Cantlay has finally manifested as the force he seemed destined to become on tour. A decade ago as a freshman at U.C.L.A., Cantlay ascended to the top of the amateur and collegiate ranks, winning four tournaments and sweeping all of the prestige awards. He ranked as the No. 1 amateur in the world a record 54 consecutive weeks and 55 overall — a standard that held up until broken by Rahm in 2016 — before opting to forgo his final two years of college eligibility and turn professional in 2012 immediately after claiming the silver medal for low amateur at the Masters.
It seemed a prudent step considering in his first four tour starts as an amateur Cantlay finished no worse than 24th, including a tie for 21st at the 2011 U.S. Open, and set an amateur record for the lowest score on the PGA Tour when he shot 60 at the Travelers Championship.
Cantlay was considered can’t miss.
But neither golf nor life is that simple.
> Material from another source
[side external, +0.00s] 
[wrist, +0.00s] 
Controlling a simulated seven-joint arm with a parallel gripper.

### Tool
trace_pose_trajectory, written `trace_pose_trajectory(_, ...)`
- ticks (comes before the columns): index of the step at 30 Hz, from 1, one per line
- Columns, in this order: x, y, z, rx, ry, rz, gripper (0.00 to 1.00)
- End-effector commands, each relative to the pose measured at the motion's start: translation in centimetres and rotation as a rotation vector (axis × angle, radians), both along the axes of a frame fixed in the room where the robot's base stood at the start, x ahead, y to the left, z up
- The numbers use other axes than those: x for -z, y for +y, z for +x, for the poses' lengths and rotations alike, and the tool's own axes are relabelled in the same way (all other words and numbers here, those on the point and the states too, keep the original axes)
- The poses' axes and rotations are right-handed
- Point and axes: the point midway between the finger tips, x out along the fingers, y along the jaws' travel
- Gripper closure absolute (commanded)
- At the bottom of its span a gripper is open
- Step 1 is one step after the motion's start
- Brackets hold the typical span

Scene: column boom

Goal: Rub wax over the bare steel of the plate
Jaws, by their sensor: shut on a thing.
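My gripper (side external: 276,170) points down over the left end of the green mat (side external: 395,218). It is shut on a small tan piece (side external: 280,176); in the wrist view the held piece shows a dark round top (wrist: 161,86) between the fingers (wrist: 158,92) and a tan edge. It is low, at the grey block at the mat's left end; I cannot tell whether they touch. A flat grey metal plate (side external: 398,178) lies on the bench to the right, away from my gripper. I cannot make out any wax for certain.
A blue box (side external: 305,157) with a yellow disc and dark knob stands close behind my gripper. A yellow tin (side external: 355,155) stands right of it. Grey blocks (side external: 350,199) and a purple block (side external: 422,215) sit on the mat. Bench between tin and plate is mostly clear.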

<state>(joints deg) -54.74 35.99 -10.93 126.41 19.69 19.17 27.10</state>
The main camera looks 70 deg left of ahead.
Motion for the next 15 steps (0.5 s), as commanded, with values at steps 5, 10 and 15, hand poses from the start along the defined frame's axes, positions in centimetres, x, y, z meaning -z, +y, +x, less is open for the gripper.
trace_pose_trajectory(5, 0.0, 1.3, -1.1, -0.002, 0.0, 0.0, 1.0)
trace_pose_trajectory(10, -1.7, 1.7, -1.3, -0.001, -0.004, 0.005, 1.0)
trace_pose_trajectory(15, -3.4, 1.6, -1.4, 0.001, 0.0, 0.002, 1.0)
A combination of physical and emotional traumas shaped Cantlay’s early development. A stress fracture in his lower back derailed his transition almost from the start and affected his progress for four years, two of them (2015 and 2016) spent entirely out of commission. During that period, his best friend and caddie, Chris Roth, died in his arms after a hit-and-run while crossing the street in Newport Beach, Calif., in 2016.